Mais ce jour-là, le temps change enfin de camp. Le vent, en s’accentuant s’oriente au nord-est, faisant disparaître brume et brouillard et la visibilité s’améliore, les nuages se déchirent, les éclaircies s’élargissent de plus en plus, les conditions de vol sont parfaites dès midi.

Les parachutages commencent. Bastogne, ravitaillée en vivres et en munitions est sauvée grâce à cette amélioration du temps. Le gel devenu permanent durcit le sol et permet aux blindés de se déplacer plus rapidement. Le 26 décembre, le Combat Command B de la 4ème Division blindée du colonel Abrams entre dans Bastogne. Le 27, le siège est terminé [mais pas la bataille pour Bastogne].
Le mois de janvier 1945 peut-être qualifié de très anormalement froid, le vent souffle le plus souvent du secteur nord. Il neige pendant 12 jours.
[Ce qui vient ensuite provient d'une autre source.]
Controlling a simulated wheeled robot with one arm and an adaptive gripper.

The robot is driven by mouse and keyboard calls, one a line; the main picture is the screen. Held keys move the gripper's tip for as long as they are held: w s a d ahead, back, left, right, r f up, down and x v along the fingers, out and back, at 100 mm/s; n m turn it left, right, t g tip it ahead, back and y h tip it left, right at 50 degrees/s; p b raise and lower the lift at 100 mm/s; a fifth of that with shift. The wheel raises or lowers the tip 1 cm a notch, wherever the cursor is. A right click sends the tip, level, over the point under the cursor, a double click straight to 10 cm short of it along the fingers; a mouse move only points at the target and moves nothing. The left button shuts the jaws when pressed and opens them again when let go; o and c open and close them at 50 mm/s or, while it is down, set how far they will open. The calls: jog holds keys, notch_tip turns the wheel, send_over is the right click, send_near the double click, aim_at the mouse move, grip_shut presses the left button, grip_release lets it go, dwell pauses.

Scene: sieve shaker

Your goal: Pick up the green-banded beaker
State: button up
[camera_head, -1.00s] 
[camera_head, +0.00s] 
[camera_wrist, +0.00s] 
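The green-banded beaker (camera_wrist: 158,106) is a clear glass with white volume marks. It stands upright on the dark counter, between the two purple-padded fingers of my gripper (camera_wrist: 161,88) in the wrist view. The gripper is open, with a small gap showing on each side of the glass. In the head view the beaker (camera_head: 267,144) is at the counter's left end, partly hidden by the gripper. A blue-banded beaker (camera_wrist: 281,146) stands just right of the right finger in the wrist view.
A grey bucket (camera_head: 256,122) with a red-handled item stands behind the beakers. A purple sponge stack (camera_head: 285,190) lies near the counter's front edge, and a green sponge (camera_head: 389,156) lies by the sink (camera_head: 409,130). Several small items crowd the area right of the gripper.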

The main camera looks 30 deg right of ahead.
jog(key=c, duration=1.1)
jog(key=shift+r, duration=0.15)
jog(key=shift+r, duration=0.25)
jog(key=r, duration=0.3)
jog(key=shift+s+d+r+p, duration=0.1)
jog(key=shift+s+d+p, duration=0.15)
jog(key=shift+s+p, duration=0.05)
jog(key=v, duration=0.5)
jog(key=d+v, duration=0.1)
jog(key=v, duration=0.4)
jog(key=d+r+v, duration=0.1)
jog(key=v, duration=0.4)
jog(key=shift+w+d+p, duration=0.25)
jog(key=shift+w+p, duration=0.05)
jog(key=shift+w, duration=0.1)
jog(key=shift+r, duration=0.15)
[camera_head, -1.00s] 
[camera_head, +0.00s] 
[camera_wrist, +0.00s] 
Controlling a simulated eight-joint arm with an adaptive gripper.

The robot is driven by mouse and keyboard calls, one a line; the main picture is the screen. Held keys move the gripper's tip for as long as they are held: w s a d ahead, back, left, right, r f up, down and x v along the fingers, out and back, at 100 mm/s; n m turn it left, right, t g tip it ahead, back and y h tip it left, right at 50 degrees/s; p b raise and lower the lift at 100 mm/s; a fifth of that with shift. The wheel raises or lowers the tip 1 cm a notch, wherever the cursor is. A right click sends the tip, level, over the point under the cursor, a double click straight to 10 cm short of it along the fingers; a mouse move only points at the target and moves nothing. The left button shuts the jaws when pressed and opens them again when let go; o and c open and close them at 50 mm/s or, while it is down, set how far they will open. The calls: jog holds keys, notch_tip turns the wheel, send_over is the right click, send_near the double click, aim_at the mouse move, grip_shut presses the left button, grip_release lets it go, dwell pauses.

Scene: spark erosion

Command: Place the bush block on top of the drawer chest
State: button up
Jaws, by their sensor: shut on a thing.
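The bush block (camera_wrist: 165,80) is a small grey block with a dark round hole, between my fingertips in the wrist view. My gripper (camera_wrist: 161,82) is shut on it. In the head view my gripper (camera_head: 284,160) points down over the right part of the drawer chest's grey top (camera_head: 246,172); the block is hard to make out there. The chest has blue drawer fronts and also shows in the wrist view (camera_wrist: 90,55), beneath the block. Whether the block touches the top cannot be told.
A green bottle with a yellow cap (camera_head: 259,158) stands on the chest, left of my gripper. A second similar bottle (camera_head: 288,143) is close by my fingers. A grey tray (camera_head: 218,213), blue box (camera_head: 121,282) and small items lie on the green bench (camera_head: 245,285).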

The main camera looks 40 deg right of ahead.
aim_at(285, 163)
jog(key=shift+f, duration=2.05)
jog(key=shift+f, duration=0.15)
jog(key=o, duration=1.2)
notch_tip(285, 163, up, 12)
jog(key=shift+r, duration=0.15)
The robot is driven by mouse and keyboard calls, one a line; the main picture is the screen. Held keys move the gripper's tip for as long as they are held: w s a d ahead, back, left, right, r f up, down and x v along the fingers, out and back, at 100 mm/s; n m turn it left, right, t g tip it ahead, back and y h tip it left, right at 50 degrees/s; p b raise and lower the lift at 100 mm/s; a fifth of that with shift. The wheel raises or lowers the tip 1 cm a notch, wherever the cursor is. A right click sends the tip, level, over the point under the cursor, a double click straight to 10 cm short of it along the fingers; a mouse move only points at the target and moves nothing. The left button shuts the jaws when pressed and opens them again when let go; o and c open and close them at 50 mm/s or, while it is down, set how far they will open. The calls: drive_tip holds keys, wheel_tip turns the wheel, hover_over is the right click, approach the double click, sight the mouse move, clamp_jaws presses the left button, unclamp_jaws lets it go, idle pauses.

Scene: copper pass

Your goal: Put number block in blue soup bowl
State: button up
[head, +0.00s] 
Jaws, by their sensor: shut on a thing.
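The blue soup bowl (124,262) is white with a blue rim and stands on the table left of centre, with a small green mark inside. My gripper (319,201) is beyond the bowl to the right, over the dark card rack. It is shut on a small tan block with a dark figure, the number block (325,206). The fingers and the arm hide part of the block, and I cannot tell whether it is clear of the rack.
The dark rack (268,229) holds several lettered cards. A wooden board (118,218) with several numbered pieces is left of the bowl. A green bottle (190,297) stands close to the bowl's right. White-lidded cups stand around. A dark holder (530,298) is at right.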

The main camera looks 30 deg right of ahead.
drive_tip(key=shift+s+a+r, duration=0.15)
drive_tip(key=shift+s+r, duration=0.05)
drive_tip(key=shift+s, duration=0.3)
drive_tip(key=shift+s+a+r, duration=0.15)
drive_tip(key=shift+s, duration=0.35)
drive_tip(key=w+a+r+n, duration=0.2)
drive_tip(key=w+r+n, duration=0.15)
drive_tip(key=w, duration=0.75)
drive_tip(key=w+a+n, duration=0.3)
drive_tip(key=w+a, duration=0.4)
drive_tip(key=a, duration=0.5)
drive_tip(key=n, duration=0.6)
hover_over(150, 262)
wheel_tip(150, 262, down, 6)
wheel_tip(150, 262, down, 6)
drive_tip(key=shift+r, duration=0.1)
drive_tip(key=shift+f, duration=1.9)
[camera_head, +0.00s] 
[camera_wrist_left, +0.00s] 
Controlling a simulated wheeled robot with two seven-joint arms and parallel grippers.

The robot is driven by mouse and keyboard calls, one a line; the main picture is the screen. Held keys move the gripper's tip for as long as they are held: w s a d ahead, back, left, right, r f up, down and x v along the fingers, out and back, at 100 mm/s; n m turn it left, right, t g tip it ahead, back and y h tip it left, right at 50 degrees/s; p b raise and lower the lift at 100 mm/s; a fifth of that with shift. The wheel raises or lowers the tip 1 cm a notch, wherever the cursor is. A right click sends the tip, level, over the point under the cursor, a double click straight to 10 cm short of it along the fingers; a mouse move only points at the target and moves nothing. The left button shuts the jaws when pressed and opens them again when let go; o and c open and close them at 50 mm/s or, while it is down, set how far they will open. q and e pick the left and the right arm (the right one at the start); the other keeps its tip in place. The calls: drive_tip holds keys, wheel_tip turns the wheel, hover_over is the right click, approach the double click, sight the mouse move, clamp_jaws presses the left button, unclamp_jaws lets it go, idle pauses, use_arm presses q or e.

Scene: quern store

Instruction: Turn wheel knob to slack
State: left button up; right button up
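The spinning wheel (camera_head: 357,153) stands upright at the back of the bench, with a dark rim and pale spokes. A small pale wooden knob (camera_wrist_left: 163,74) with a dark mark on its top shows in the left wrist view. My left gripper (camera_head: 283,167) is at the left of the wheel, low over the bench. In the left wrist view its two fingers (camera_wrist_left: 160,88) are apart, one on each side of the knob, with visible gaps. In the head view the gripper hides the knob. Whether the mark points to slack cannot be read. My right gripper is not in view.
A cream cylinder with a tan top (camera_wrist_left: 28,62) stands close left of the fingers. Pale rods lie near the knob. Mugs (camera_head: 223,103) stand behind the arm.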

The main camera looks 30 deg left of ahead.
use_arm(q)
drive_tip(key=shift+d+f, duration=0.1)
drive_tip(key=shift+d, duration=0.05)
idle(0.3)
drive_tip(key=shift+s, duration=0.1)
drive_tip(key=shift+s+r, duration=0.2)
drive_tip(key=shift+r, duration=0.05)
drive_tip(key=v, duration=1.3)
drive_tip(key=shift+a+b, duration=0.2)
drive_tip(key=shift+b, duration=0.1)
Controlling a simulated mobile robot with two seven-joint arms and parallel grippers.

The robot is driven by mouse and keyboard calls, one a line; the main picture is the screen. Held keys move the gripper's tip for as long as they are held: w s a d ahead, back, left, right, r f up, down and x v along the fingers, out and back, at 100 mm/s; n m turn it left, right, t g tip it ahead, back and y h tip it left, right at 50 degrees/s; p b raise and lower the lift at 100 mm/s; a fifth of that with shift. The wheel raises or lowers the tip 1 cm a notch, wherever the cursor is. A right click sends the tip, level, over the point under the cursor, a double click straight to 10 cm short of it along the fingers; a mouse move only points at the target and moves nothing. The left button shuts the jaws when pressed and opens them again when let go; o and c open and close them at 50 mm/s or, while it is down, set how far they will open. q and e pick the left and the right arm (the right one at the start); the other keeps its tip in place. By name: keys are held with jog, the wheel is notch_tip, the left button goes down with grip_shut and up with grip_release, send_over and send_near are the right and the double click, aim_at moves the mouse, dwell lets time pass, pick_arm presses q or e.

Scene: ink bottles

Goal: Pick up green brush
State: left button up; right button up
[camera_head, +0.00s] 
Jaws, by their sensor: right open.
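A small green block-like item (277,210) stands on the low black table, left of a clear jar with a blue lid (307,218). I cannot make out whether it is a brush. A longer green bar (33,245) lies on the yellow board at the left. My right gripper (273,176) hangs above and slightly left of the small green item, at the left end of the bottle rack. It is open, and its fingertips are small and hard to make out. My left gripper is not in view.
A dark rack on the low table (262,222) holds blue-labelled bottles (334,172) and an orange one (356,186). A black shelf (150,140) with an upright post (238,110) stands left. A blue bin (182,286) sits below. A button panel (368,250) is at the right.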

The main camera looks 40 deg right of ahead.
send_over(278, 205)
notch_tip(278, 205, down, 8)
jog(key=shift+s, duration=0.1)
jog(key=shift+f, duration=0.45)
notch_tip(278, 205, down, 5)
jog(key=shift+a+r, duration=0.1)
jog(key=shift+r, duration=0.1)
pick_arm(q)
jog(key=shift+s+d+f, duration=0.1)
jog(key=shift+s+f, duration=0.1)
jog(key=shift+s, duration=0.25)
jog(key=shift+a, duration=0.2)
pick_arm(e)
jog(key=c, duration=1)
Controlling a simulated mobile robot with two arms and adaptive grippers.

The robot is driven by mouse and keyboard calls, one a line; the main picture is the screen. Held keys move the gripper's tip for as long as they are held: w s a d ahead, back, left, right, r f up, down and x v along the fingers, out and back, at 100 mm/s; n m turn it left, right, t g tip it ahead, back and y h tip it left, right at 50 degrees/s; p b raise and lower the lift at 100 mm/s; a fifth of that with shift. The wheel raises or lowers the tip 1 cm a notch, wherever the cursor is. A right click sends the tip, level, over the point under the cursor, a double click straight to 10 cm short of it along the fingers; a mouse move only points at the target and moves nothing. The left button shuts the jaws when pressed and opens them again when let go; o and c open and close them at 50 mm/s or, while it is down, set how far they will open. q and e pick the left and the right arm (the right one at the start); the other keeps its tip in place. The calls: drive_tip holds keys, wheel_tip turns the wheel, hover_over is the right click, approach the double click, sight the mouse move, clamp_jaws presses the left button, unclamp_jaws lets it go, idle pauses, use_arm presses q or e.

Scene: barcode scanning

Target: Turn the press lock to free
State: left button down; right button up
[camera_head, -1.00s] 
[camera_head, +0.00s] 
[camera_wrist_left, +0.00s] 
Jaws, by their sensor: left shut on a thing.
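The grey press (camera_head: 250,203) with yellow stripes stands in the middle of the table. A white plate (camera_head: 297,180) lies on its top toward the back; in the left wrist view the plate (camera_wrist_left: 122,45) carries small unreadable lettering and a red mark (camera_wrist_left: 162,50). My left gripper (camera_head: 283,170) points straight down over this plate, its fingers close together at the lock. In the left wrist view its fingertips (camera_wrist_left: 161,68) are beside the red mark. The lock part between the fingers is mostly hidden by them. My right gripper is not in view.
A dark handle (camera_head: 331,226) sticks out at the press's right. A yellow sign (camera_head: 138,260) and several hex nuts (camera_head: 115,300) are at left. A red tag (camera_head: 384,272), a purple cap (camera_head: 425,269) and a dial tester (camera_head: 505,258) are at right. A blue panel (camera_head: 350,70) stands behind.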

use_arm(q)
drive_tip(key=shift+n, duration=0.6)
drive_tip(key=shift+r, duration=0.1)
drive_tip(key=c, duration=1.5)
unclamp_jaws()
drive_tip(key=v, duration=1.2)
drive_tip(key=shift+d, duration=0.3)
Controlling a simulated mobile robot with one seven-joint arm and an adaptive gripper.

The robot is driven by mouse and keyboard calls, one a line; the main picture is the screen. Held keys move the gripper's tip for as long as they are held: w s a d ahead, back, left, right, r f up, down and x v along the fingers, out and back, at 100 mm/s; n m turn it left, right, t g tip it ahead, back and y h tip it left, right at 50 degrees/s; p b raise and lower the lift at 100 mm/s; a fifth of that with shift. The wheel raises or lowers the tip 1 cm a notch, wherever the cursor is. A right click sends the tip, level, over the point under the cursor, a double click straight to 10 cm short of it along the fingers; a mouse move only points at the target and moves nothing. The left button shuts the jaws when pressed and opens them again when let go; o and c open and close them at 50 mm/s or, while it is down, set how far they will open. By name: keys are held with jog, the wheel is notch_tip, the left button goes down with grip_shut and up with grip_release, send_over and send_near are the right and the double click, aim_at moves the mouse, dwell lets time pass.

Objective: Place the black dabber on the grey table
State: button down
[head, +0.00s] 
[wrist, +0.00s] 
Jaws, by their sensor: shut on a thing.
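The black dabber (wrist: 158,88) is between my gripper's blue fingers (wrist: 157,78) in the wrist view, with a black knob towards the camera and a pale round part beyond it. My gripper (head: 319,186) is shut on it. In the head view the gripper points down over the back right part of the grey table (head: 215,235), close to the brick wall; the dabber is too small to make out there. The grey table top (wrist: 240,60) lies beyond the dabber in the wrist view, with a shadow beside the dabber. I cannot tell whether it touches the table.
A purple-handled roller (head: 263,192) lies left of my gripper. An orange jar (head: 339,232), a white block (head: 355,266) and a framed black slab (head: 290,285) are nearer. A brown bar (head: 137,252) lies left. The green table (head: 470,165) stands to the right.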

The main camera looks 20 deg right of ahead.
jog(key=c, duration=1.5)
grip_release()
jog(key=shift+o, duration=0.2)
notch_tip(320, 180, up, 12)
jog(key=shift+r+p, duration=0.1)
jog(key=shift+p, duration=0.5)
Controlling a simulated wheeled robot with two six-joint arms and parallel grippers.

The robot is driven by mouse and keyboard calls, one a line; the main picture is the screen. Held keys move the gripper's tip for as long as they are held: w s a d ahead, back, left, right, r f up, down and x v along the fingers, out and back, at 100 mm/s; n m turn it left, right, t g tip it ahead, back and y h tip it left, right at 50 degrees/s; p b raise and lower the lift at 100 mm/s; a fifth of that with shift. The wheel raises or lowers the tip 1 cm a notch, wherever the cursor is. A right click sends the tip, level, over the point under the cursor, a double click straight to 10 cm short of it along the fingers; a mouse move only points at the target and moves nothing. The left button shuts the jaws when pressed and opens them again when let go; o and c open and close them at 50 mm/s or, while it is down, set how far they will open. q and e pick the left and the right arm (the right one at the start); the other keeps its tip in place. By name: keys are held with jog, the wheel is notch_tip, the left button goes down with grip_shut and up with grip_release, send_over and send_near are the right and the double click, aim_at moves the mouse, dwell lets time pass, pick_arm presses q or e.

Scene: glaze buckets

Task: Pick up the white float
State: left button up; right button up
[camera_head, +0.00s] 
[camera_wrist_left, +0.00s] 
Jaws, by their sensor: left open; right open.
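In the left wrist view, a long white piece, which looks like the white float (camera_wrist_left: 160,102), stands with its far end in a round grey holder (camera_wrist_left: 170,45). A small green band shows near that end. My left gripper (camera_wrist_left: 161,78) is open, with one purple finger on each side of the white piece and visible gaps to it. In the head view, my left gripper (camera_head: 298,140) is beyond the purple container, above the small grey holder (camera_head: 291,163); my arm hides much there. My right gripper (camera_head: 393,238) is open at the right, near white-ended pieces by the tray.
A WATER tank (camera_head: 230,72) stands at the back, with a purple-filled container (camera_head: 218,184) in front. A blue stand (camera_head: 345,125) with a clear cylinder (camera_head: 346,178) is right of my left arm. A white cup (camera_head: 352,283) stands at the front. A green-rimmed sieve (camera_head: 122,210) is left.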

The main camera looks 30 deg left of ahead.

Le 11 janvier 1945, la température descend jusqu’à -20°C sur les hauteurs ardennaises, la nuit et atteint à peine 5°C l’après-midi.

Malgré la rigueur du temps, les Américains reprennent le terrain conquis, ville par ville. Le 4 janvier, obtempérant aux ordres d’Hitler, les Allemands livrent une dernière bataille pour prendre Bastogne. Le lendemain, la neige qui tombe en abondance et le gel permanent n’empêchent pas les Américains de bloquer définitivement les panzers et l’infanterie allemands.

Le 8 janvier, la neige est toujours présente, le froid s’accentue, la température l’après-midi avoisine -3°C et descend la nuit à -10°C ; le vent souffle du nord et accentue l’impression de froid. Hitler autorise enfin le retrait de la 5.Armée. Privés de carburant, les Allemands incendient leurs véhicules et battent en retraite à pied [ ou en chariots hippo-tractés ], retraite rendue pénible par la morsure du froid et l’épaisseur de la couche de neige

Le temps en changeant de camp à partir du 23 décembre avait permis aux Alliés de sauver Bastogne et d’accélérer l’échec de l’offensive des nazis

SOURCES

  • Site : LeSoirmag.be
  • Journal L’Avenir du Luxembourg – du jeudi 15 décembre 1994
  • Photo de Monsieur Météo : J.P. Van Gorp
  • Site Avionslégendaires – par Arnaud
  • Ardennes 1944-De Nuages et de Feu – Philippe Guillemot – Ed.Heimdal, Bayeux (Fr.) 2018

NB : Les notes placées entre [crochets] sont des précisions du présentateur

Une présentation de Roger Marquet

Un combattant américain dégivre sa mitrailleuse… tâche de routine pendant la Bataille des Ardennes – (Photo USArmy)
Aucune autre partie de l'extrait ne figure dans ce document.